__Objective__. Keep every line where the word "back" appears; drop the rest.

# # # # #

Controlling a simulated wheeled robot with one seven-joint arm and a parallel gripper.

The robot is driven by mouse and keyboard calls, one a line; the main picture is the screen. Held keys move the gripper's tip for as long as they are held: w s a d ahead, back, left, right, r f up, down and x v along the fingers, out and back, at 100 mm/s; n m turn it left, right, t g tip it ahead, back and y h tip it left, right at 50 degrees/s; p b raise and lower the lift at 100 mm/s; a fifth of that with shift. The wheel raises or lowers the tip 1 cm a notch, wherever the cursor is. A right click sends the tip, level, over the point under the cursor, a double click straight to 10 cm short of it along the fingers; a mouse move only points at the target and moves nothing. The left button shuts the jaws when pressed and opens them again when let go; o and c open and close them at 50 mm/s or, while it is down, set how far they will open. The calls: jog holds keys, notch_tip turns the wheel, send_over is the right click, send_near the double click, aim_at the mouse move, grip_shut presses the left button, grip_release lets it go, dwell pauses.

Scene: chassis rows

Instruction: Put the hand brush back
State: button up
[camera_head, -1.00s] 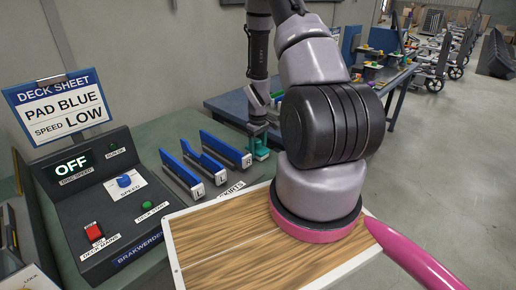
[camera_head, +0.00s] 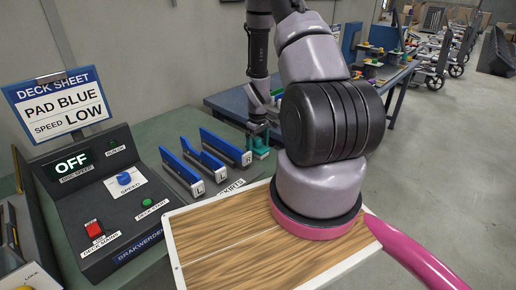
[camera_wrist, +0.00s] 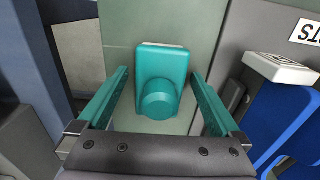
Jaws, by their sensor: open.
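A teal block with a round knob (camera_wrist: 160,85) sits on the green bench top in the wrist view. It looks like the hand brush, though its bristles do not show. My gripper (camera_wrist: 160,75) is open, with one teal finger on each side of the block and a gap on both sides. In the head view my gripper (camera_head: 258,130) is at the far end of the bench, just beyond the blue skirts. There the teal of the fingers and of the block run together, and I cannot tell them apart.
Several blue skirts (camera_head: 206,150) with white letter tags stand close beside my gripper; one also shows in the wrist view (camera_wrist: 285,110). A control console (camera_head: 110,195) reads OFF under a deck sheet sign (camera_head: 60,105). A white-edged wooden board (camera_head: 215,240) lies in front.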

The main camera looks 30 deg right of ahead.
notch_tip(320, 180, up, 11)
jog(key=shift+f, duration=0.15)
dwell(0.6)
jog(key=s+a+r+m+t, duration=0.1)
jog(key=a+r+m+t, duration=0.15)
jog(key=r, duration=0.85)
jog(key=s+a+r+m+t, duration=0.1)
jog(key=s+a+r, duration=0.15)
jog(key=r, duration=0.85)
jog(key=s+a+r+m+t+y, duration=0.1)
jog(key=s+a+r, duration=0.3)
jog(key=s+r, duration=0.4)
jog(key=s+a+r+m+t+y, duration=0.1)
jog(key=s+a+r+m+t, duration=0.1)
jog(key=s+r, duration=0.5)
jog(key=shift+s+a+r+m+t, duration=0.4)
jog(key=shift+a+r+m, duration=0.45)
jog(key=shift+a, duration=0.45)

# # # # #

__Solution for this exercise__.
The robot is driven by mouse and keyboard calls, one a line; the main picture is the screen. Held keys move the gripper's tip for as long as they are held: w s a d ahead, back, left, right, r f up, down and x v along the fingers, out and back, at 100 mm/s; n m turn it left, right, t g tip it ahead, back and y h tip it left, right at 50 degrees/s; p b raise and lower the lift at 100 mm/s; a fifth of that with shift. The wheel raises or lowers the tip 1 cm a notch, wherever the cursor is. A right click sends the tip, level, over the point under the cursor, a double click straight to 10 cm short of it along the fingers; a mouse move only points at the target and moves nothing. The left button shuts the jaws when pressed and opens them again when let go; o and c open and close them at 50 mm/s or, while it is down, set how far they will open. The calls: jog holds keys, notch_tip turns the wheel, send_over is the right click, send_near the double click, aim_at the mouse move, grip_shut presses the left button, grip_release lets it go, dwell pauses.
Instruction: Put the hand brush back

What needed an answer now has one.